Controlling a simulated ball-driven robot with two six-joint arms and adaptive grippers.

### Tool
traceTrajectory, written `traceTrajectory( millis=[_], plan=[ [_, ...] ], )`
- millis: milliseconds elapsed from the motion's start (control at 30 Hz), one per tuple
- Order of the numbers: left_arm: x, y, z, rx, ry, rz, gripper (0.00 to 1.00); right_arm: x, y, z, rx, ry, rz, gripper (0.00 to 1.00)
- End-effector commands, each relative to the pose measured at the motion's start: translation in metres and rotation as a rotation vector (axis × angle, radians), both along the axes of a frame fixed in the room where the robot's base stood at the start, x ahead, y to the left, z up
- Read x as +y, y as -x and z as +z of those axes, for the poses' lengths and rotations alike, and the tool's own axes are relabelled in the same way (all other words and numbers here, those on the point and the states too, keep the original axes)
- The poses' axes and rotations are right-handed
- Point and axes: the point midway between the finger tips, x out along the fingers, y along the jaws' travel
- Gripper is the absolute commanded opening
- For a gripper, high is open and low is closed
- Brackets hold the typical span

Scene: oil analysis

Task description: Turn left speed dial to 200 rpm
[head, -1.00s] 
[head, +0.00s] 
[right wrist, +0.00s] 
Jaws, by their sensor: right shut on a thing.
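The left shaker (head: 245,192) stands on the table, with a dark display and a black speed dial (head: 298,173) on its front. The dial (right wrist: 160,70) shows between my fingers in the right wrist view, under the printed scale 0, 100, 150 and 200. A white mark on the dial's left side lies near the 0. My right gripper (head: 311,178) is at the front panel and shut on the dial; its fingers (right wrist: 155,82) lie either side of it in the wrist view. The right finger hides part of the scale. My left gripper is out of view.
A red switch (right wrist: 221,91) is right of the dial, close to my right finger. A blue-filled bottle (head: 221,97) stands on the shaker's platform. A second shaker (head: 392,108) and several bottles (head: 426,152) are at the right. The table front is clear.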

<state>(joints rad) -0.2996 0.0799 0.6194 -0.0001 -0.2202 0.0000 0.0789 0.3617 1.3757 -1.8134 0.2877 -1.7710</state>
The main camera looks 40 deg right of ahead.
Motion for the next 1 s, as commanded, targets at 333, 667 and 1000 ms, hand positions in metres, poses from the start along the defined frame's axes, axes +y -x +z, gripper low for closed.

• Exercise requirements: Exactly repeat the lines running from the top of the listing to the line bearing "- End-effector commands, each", both of those lines included, and only them.

• Response to this task:
Controlling a simulated ball-driven robot with two six-joint arms and adaptive grippers.

### Tool
traceTrajectory, written `traceTrajectory( millis=[_], plan=[ [_, ...] ], )`
- millis: milliseconds elapsed from the motion's start (control at 30 Hz), one per tuple
- Order of the numbers: left_arm: x, y, z, rx, ry, rz, gripper (0.00 to 1.00); right_arm: x, y, z, rx, ry, rz, gripper (0.00 to 1.00)
- End-effector commands, each relative to the pose measured at the motion's start: translation in metres and rotation as a rotation vector (axis × angle, radians), both along the axes of a frame fixed in the room where the robot's base stood at the start, x ahead, y to the left, z up

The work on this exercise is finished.